Exercise directions | Transcribe all the entries word for word, omitting any pictures they contain.

Recorded robot tool calls
::::
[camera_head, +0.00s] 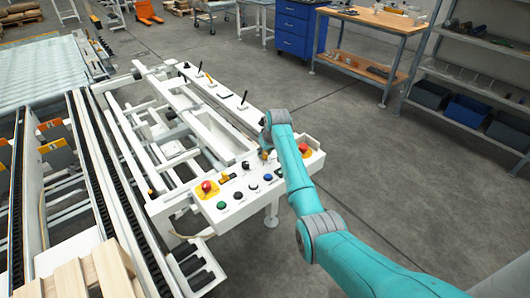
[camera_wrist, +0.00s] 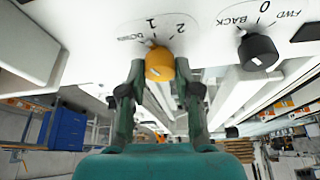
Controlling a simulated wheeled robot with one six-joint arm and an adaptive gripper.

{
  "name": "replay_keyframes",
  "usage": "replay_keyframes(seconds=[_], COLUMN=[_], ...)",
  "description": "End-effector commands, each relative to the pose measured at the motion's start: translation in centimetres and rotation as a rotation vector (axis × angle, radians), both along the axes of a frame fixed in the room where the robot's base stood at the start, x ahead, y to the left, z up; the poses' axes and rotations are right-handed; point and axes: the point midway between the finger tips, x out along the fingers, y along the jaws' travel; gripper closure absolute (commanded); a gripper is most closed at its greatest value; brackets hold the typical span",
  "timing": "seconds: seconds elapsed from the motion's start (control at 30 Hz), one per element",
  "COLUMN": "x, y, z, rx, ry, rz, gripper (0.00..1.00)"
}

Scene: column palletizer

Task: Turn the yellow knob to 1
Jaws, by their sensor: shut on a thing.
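The yellow knob (camera_wrist: 159,62) sits on the white control panel (camera_wrist: 100,20), in the middle of the wrist view. The labels DOWN, 1 and 2 are printed beside it and appear upside down. A small pale mark shows on the knob's face, but I cannot tell which label it points at. My gripper (camera_wrist: 159,80) has one finger on each side of the knob and is shut on it. In the head view the panel (camera_head: 237,207) stands in the middle, and my arm's end reaches over its back edge; the knob is largely hidden there.
A black knob (camera_wrist: 258,52) marked BACK, 0 and FWD sits to the right of the yellow one in the wrist view. Two red stop buttons (camera_head: 206,187) (camera_head: 303,149) and several coloured buttons are on the panel. A conveyor (camera_head: 100,190) runs at left; grey floor (camera_head: 400,190) is clear at right.

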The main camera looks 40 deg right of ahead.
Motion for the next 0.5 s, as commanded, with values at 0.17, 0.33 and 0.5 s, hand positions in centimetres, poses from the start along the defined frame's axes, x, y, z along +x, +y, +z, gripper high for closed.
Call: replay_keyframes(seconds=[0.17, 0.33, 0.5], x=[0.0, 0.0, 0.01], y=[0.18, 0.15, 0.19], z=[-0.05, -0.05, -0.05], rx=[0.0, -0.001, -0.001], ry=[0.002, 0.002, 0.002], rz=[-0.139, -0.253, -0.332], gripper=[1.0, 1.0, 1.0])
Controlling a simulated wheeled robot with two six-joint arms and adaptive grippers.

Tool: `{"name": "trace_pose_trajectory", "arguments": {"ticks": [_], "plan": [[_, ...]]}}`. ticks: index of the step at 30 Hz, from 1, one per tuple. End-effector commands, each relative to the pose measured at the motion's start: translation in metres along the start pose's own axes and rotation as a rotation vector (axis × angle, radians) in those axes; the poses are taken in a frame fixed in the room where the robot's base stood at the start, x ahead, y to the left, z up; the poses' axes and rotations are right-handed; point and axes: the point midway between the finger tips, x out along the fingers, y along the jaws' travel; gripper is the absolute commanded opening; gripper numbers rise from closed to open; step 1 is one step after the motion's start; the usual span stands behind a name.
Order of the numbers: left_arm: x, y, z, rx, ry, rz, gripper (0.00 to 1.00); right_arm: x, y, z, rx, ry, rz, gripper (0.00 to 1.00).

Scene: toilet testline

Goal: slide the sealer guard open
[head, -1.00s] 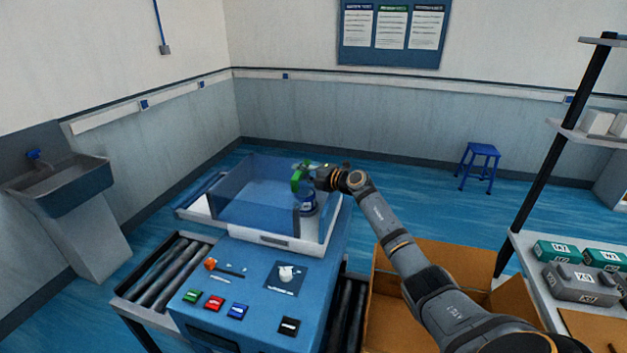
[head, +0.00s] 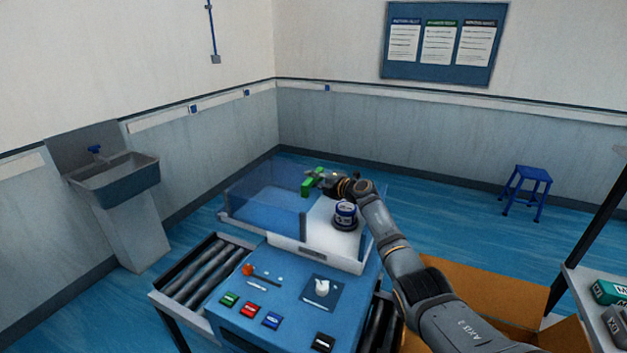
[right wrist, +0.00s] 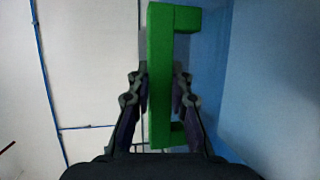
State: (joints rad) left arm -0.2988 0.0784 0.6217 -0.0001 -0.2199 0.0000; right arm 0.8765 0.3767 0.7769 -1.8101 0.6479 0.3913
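The sealer guard (head: 265,210) is a clear blue cover on the left part of the sealer's white bed (head: 325,238). Its green handle (head: 309,187) is at the guard's right rear side. My right gripper (head: 316,181) is at this handle in the head view. In the right wrist view the green handle (right wrist: 159,75) stands between my right gripper's fingers (right wrist: 161,100), which look closed on it from both sides. My left gripper is out of view.
The blue control panel (head: 285,300) with coloured buttons is in front of the bed. Rollers (head: 205,270) lie to the left. An open cardboard box (head: 480,290) is right of the machine, below my right arm. A sink (head: 115,180) stands at the left wall.

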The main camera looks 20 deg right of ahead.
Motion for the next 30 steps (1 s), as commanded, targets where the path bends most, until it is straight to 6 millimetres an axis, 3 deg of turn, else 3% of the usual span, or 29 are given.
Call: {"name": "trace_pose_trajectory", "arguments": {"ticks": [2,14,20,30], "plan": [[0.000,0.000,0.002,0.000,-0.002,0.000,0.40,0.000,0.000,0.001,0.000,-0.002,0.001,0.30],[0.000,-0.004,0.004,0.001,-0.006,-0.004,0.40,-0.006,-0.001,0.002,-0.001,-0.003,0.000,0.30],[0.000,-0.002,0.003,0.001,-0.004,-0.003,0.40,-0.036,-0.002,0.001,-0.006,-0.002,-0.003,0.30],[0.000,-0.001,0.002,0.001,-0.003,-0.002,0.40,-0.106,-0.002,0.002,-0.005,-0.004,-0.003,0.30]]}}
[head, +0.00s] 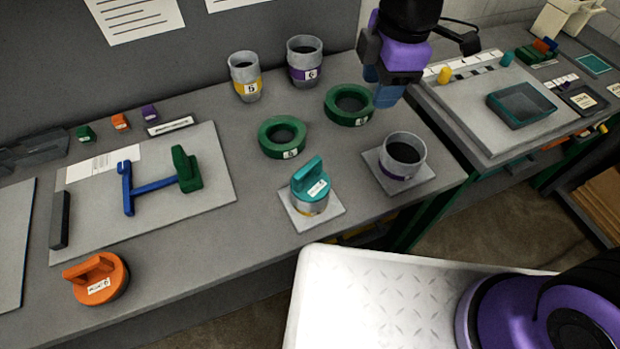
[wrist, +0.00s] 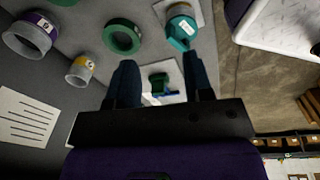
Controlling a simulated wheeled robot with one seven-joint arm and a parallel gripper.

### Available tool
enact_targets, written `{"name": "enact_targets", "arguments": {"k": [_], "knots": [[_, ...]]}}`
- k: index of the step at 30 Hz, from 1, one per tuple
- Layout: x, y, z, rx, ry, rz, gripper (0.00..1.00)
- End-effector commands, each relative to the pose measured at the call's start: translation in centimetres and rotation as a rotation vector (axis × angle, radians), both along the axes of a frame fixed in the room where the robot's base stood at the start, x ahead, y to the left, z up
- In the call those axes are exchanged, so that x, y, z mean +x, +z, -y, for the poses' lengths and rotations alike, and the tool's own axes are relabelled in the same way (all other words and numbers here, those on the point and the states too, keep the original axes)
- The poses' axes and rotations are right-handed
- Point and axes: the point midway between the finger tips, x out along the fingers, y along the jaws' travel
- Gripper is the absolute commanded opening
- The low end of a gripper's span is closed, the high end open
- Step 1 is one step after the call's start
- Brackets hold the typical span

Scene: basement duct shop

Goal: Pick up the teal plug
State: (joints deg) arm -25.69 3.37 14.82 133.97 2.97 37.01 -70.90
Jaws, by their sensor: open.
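The teal plug (head: 311,183) has a raised fin handle and a white label. It sits in the top of a grey cup with a yellow band, on a light square plate (head: 332,217) near the bench's front edge. In the wrist view the teal plug (wrist: 180,32) shows at the top, beyond my fingers. My gripper (head: 387,92) hangs above the back right of the bench, up and to the right of the plug and apart from it. In the wrist view my gripper (wrist: 160,85) is open, with nothing between its fingers.
An open grey cup (head: 402,156) stands right of the plug; two more cups (head: 245,76) (head: 305,62) stand behind. An orange plug (head: 97,278) lies at front left.

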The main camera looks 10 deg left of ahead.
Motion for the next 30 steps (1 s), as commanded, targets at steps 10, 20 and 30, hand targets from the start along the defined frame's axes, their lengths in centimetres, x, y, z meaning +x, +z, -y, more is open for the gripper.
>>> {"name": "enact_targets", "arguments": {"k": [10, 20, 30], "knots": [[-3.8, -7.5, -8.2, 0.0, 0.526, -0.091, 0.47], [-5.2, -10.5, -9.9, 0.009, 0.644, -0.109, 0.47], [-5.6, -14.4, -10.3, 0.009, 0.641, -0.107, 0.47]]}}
::::
Written reply |
[camera_head, +0.00s] 
[camera_wrist, +0.00s] 
Controlling a simulated wheeled robot with one six-joint arm and an adaptive gripper.

{
  "name": "replay_keyframes",
  "usage": "replay_keyframes(seconds=[_], COLUMN=[_], ...)",
  "description": "End-effector commands, each relative to the pose measured at the motion's start: translation in centimetres and rotation as a rotation vector (axis × angle, radians), both along the axes of a frame fixed in the room where the robot's base stood at the start, x ahead, y to the left, z up; the poses' axes and rotations are right-handed; point and axes: the point midway between the finger tips, x out along the fingers, y along the jaws' travel; gripper closure absolute (commanded); a gripper is most closed at its greatest value; brackets hold the typical span",
  "timing": "seconds: seconds elapsed from the motion's start (control at 30 Hz), one per element",
  "COLUMN": "x, y, z, rx, ry, rz, gripper (0.00..1.00)"
}

Scene: column palletizer

Task: Turn the yellow knob to 1
Jaws, by their sensor: shut on a thing.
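The yellow knob (camera_wrist: 159,62) sits on the white control panel (camera_wrist: 100,20), in the middle of the wrist view. The labels DOWN, 1 and 2 are printed beside it and appear upside down. A small pale mark shows on the knob's face, but I cannot tell which label it points at. My gripper (camera_wrist: 159,80) has one finger on each side of the knob and is shut on it. In the head view the panel (camera_head: 237,207) stands in the middle, and my arm's end reaches over its back edge; the knob is largely hidden there.
A black knob (camera_wrist: 258,52) marked BACK, 0 and FWD sits to the right of the yellow one in the wrist view. Two red stop buttons (camera_head: 206,187) (camera_head: 303,149) and several coloured buttons are on the panel. A conveyor (camera_head: 100,190) runs at left; grey floor (camera_head: 400,190) is clear at right.

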The main camera looks 40 deg right of ahead.
Motion for the next 0.5 s, as commanded, with values at 0.17, 0.33 and 0.5 s, hand positions in centimetres, poses from the start along the defined frame's axes, x, y, z along +x, +y, +z, gripper high for closed.
Call: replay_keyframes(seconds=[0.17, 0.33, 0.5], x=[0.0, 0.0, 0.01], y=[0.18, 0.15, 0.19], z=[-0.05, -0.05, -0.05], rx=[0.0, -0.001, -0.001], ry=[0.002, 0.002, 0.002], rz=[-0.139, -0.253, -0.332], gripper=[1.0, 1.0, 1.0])
Controlling a simulated wheeled robot with two six-joint arms and adaptive grippers.

Tool: `{"name": "trace_pose_trajectory", "arguments": {"ticks": [_], "plan": [[_, ...]]}}`. ticks: index of the step at 30 Hz, from 1, one per tuple. End-effector commands, each relative to the pose measured at the motion's start: translation in metres along the start pose's own axes and rotation as a rotation vector (axis × angle, radians) in those axes; the poses are taken in a frame fixed in the room where the robot's base stood at the start, x ahead, y to the left, z up; the poses' axes and rotations are right-handed; point and axes: the point midway between the finger tips, x out along the fingers, y along the jaws' travel; gripper is the absolute commanded opening; gripper numbers rise from closed to open; step 1 is one step after the motion's start; the usual span stands behind a name.
Order of the numbers: left_arm: x, y, z, rx, ry, rz, gripper (0.00 to 1.00); right_arm: x, y, z, rx, ry, rz, gripper (0.00 to 1.00).

Scene: toilet testline

Goal: slide the sealer guard open
[head, -1.00s] 
[head, +0.00s] 
[right wrist, +0.00s] 
State: (joints rad) left arm -0.2988 0.0784 0.6217 -0.0001 -0.2199 0.0000; right arm 0.8765 0.3767 0.7769 -1.8101 0.6479 0.3913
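The sealer guard (head: 265,210) is a clear blue cover on the left part of the sealer's white bed (head: 325,238). Its green handle (head: 309,187) is at the guard's right rear side. My right gripper (head: 316,181) is at this handle in the head view. In the right wrist view the green handle (right wrist: 159,75) stands between my right gripper's fingers (right wrist: 161,100), which look closed on it from both sides. My left gripper is out of view.
The blue control panel (head: 285,300) with coloured buttons is in front of the bed. Rollers (head: 205,270) lie to the left. An open cardboard box (head: 480,290) is right of the machine, below my right arm. A sink (head: 115,180) stands at the left wall.

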The main camera looks 20 deg right of ahead.
Motion for the next 30 steps (1 s), as commanded, targets where the path bends most, until it is straight to 6 millimetres an axis, 3 deg of turn, else 3% of the usual span, or 29 are given.
Call: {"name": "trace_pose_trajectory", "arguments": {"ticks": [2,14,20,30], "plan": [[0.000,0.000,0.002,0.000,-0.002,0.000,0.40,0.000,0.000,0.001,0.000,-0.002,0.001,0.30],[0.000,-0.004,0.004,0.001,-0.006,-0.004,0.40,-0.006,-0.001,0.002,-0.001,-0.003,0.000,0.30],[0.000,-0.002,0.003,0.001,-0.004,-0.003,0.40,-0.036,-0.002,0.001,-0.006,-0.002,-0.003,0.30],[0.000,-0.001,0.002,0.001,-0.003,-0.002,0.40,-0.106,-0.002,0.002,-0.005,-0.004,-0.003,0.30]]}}
[head, +0.00s] 
[wrist, +0.00s] 
Controlling a simulated wheeled robot with one seven-joint arm and a parallel gripper.

### Available tool
enact_targets, written `{"name": "enact_targets", "arguments": {"k": [_], "knots": [[_, ...]]}}`
- k: index of the step at 30 Hz, from 1, one per tuple
- Layout: x, y, z, rx, ry, rz, gripper (0.00..1.00)
- End-effector commands, each relative to the pose measured at the call's start: translation in centimetres and rotation as a rotation vector (axis × angle, radians), both along the axes of a frame fixed in the room where the robot's base stood at the start, x ahead, y to the left, z up
- In the call those axes are exchanged, so that x, y, z mean +x, +z, -y, for the poses' lengths and rotations alike, and the tool's own axes are relabelled in the same way (all other words and numbers here, those on the point and the states too, keep the original axes)
- The poses' axes and rotations are right-handed
- Point and axes: the point midway between the finger tips, x out along the fingers, y along the jaws' travel
- Gripper is the absolute commanded opening
- The low end of a gripper's span is closed, the high end open
- Step 1 is one step after the call's start
- Brackets hold the typical span

Scene: basement duct shop

Goal: Pick up the teal plug
State: (joints deg) arm -25.69 3.37 14.82 133.97 2.97 37.01 -70.90
Jaws, by their sensor: open.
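The teal plug (head: 311,183) has a raised fin handle and a white label. It sits in the top of a grey cup with a yellow band, on a light square plate (head: 332,217) near the bench's front edge. In the wrist view the teal plug (wrist: 180,32) shows at the top, beyond my fingers. My gripper (head: 387,92) hangs above the back right of the bench, up and to the right of the plug and apart from it. In the wrist view my gripper (wrist: 160,85) is open, with nothing between its fingers.
An open grey cup (head: 402,156) stands right of the plug; two more cups (head: 245,76) (head: 305,62) stand behind. An orange plug (head: 97,278) lies at front left.

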The main camera looks 10 deg left of ahead.
Motion for the next 30 steps (1 s), as commanded, targets at steps 10, 20 and 30, hand targets from the start along the defined frame's axes, their lengths in centimetres, x, y, z meaning +x, +z, -y, more is open for the gripper.
>>> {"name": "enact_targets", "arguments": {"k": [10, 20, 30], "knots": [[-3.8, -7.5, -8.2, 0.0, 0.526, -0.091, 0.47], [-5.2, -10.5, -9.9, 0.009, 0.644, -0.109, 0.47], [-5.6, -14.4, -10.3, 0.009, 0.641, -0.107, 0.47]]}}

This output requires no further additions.